Alors que l'on entame les derniers mois avant les élections générales, le gouvernement fait une nouvelle fois monter les enchères, en allant au-delà de sa promesse électorale. Ainsi, après les étrennes de fin d'année et l'augmentation de 12,5 % de la pension de vieillesse des seniors âgés d'au moins 75 ans, la boîte à cadeaux dévoile d'autres surprises dispendieuses.

C'est la ministre de la Sécurité sociale, Fazila Jeewa-Daureeawoo, qui a eu le privilège de communiquer la grille des nouveaux barèmes de la Basic Retirement Pension (BRP) pour les différentes catégories de pensionnés, ainsi que les montants réajustés de la pension de veuve, de la pension d'invalidité et de la pension d'orphelin.

À partir d'avril, les personnes âgées de 60 à 64 ans verront leur BRP bondir de Rs 11 000 à Rs 13 500, soit une hausse de 22,7 %. Celle-ci est encourue intégralement par l'État et sera débloquée à partir du Consolidated Fund. Pour les 65 à 74 ans, la pension grimpe de Rs 12 000 à Rs 14 500 (+20,8 %). Les seniors de 75 à 89 ans voient leur pension à nouveau augmenter, en passant de Rs 13 500 à Rs 16 000. Finalement, la BRP est majorée à Rs 23 710 pour les 90 à 99 ans et à Rs 28 710 pour les 100 ans à monter.
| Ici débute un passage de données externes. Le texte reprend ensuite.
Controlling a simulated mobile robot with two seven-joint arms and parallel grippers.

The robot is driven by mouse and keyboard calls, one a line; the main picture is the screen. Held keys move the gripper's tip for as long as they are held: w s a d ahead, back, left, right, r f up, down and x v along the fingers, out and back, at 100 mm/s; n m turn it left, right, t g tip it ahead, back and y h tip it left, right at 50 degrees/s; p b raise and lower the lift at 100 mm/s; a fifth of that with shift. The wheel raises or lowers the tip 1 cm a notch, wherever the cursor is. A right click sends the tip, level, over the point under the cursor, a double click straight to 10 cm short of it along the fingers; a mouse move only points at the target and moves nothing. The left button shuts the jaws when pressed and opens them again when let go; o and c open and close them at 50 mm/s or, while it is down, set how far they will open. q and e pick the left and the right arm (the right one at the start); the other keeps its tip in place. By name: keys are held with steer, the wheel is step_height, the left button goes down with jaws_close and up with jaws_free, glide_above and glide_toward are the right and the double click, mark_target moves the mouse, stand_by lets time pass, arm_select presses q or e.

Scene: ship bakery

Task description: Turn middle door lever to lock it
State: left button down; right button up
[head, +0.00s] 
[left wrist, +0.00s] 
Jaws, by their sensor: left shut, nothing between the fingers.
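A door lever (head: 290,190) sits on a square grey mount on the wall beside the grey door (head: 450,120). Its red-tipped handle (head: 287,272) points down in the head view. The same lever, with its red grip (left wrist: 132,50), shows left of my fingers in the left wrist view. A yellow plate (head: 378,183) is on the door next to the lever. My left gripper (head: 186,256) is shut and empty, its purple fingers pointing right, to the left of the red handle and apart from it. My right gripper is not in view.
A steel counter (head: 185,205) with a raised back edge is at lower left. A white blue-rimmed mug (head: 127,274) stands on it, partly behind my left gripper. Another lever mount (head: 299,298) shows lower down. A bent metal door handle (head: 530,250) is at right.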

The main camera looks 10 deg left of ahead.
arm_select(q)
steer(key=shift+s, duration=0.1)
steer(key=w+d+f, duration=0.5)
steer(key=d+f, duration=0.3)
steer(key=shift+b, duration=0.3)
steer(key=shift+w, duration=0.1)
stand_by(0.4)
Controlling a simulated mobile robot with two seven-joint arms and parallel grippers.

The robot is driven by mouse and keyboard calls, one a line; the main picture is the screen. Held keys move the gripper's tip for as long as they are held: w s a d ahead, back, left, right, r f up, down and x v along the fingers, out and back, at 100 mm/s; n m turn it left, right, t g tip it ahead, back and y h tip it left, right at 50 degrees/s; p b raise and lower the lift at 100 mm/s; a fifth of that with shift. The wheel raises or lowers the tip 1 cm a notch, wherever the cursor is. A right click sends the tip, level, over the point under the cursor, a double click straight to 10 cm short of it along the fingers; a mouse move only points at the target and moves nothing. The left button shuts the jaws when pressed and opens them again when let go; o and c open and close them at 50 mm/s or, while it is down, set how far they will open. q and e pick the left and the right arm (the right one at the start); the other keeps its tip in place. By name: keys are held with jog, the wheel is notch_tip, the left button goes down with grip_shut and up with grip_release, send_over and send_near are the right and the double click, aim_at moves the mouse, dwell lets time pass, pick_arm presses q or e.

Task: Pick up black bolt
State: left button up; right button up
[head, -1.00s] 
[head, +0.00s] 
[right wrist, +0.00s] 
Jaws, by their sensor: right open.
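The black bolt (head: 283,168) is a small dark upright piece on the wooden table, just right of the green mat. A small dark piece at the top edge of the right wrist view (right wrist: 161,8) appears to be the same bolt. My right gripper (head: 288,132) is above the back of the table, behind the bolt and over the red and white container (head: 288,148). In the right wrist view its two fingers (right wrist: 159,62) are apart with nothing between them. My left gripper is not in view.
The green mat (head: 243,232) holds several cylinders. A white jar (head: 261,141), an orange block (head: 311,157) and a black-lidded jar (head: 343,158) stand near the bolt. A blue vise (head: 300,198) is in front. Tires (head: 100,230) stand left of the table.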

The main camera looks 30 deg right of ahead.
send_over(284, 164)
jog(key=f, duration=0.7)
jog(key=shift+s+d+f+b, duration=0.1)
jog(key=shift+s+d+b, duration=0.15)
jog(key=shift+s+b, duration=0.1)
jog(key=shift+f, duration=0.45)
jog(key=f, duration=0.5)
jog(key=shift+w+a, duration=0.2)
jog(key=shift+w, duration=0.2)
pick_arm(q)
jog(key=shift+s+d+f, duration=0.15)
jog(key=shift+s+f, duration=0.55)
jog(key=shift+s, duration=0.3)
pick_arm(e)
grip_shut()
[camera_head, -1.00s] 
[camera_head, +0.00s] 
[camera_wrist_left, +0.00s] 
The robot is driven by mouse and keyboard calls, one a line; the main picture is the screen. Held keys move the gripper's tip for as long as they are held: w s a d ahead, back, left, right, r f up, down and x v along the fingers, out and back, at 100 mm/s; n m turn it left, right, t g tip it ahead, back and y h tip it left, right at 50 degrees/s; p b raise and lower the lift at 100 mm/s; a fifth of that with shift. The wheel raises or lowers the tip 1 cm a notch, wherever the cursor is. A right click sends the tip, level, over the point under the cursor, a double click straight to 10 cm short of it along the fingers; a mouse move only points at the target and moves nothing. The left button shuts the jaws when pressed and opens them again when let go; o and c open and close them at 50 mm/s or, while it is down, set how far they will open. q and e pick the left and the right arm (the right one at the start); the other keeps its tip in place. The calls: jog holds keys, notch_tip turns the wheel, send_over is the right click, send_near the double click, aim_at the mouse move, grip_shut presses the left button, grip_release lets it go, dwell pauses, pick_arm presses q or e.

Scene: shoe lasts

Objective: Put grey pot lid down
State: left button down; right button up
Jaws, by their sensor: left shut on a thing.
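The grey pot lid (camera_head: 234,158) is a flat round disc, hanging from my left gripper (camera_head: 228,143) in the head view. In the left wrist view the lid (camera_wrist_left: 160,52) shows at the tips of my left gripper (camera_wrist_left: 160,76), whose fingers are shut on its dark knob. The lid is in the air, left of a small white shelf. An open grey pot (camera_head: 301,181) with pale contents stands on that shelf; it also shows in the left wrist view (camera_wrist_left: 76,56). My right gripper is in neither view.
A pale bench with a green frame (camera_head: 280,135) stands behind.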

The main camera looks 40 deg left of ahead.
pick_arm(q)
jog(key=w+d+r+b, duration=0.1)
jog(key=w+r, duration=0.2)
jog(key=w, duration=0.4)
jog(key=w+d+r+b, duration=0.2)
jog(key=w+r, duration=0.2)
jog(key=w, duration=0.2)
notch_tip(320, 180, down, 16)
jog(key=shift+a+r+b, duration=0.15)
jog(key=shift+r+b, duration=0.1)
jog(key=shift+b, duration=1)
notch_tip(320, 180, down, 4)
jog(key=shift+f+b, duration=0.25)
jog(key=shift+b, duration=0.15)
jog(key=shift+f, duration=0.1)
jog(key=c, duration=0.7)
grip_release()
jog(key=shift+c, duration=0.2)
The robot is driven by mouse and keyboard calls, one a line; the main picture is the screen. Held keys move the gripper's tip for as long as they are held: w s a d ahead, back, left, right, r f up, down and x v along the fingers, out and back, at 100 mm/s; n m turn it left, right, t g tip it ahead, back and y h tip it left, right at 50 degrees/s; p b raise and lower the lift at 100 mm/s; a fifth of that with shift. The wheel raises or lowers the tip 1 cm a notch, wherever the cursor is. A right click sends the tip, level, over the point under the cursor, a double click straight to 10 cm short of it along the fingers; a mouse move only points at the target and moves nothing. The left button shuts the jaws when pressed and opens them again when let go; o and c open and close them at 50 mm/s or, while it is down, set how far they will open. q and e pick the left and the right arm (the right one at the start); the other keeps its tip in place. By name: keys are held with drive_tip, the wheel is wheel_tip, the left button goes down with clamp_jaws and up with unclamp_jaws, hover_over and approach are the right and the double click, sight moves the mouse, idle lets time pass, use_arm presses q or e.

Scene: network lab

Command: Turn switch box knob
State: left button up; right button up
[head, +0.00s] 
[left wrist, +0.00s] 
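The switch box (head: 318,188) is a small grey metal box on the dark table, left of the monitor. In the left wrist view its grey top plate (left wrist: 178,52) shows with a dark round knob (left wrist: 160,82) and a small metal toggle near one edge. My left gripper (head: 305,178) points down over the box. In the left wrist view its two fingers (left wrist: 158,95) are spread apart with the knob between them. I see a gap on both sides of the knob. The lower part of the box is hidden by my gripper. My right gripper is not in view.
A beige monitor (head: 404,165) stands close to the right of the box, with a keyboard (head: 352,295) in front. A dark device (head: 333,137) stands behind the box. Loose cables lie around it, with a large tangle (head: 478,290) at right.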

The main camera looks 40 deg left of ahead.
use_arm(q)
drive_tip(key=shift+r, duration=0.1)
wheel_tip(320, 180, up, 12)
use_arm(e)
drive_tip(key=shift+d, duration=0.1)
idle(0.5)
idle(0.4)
Ces généreuses allocations grèveront les finances publiques. Comme l'a indiqué Fazila Jeewa-Daureeawoo, elles nécessiteront un déboursement additionnel de Rs 2,3 milliards du Trésor public pour la période d'avril à juin. Sur une période de 12 mois, ce sont donc Rs 9,2 milliards supplémentaires que l'État aura à lever en termes d'impôts pour financer le relèvement des prestations sociales. Quant au budget de la sécurité sociale, il a pratiquement quadruplé, passant à Rs 51,1 milliards contre Rs 13,9 milliards en 2014.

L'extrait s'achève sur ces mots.